Inuyasha doesn't act surprised by this, because it makes sense to him that a priestess would be a hundred times more effective an opponent to youkai than any samurai. Kagome's lost in her head, making comparisons between this woman's long past life fighting youkai and Kikyou's. She looks rather sad about this.

Sango says that the woman lived in a time when the central government of Japan was still intact, but there were still a ton of people who died in wars and famine. The corpses and near corpses of all the wretched humans were eaten by the youkai, increasing their already strong population.

Not having any eyes clearly did not get in the way of HER job.

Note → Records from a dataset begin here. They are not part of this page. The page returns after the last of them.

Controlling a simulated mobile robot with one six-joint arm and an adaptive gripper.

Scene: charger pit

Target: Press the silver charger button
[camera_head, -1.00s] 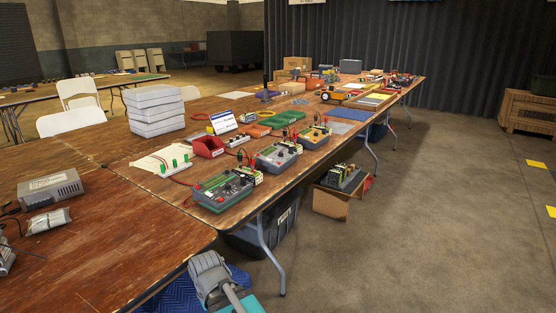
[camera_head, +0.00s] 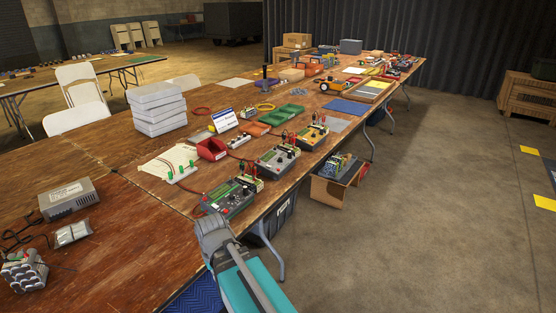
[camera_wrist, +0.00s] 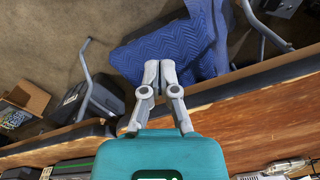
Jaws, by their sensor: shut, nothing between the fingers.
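A silver-grey box (camera_head: 68,199) with a label on top lies on the near left of the wooden table; I cannot tell whether it is the silver charger. No single button can be made out. My gripper (camera_wrist: 160,66) is shut and empty in the wrist view, its fingers over the space beyond the table edge. In the head view my teal and grey arm hides what is behind it.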

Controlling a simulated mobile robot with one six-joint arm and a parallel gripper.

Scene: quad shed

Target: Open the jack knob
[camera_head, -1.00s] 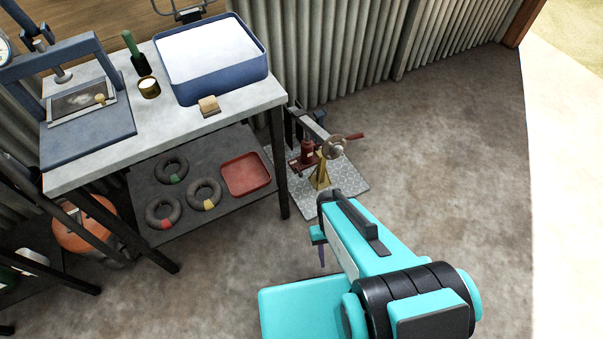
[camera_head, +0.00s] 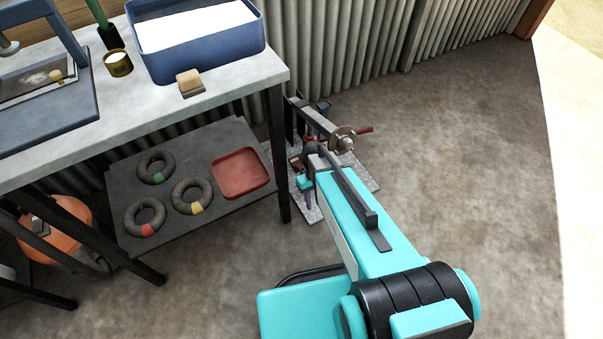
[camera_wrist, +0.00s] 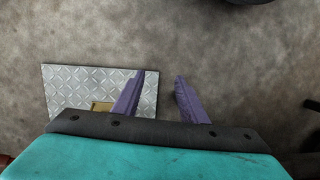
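A jack stand with a dark beam (camera_head: 318,122) stands on a metal tread plate (camera_head: 368,180) beside the bench leg. It carries a round metal hub (camera_head: 342,139) with a red handle (camera_head: 364,129). Red jack parts (camera_head: 295,163) show beside my arm, which hides the rest. I cannot make out the jack knob. My gripper (camera_wrist: 158,88) has two purple fingers, clearly apart with nothing between them. In the wrist view it hangs over the right edge of the tread plate (camera_wrist: 75,82), with a brass piece (camera_wrist: 101,106) partly hidden below the left finger.
A bench (camera_head: 220,88) with a blue tray (camera_head: 205,64) stands left. Its lower shelf (camera_head: 118,178) holds several dark rings and a red tray (camera_head: 240,174). The bench leg (camera_head: 279,160) is close to the jack. A corrugated wall (camera_head: 345,50) stands behind. The floor to the right (camera_head: 470,150) is clear.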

With her immense spiritual power and handy sword, Sango explains that Midoriko could destroy up to 10 youkai at a time. Kagome asks if this was driving out their souls and purifying them, and Sango says Midoriko could do that with literally ANYTHING, not just youkai. She lists off the things in the world that had four souls Midoriko could purify; humans, animals, trees, and rocks. One of these things is not like the others, and it's confusing to my stupid Western brain. Kagome, however, is more alarmed at the fact that Sango said that there are four souls, or SHIKON.

Miroku begins to exposit on the Shinto mode of thought around "Shikon", which is made up of Ara-mitama, Nigi-mitama, Kushi-mitama, and Saki-mitama, coming together to form one whole spirit that lives in the heart. Sango, Kagome and Shippou were staring at Miroku before, but it's nothing to how Inuyasha is looking downright lost at Miroku in the next panel as he continues to drone on about what each of these "mitamas" mean. They are courage, kinship, wisdom, and love respectively, maintaining human nature between all of them.

Y'all for real right now? I'm surprised he even had to explain this, what with the culture being STEEPED in this kind of lore and everything.

Inuyasha leans toward Miroku expectantly, asking him to go on, and Miroku tells him simply that if one does evil, their shikon falls down into evil. Sweatdropping all over the place, Inuyasha is speechless for a moment, before exploding that Miroku should stop changing things around. Miroku calmly asks Inuyasha if he should start his explanation all over again, but Sango cuts him off to condense it into the statement that souls can become either good or evil, depending on one's actions.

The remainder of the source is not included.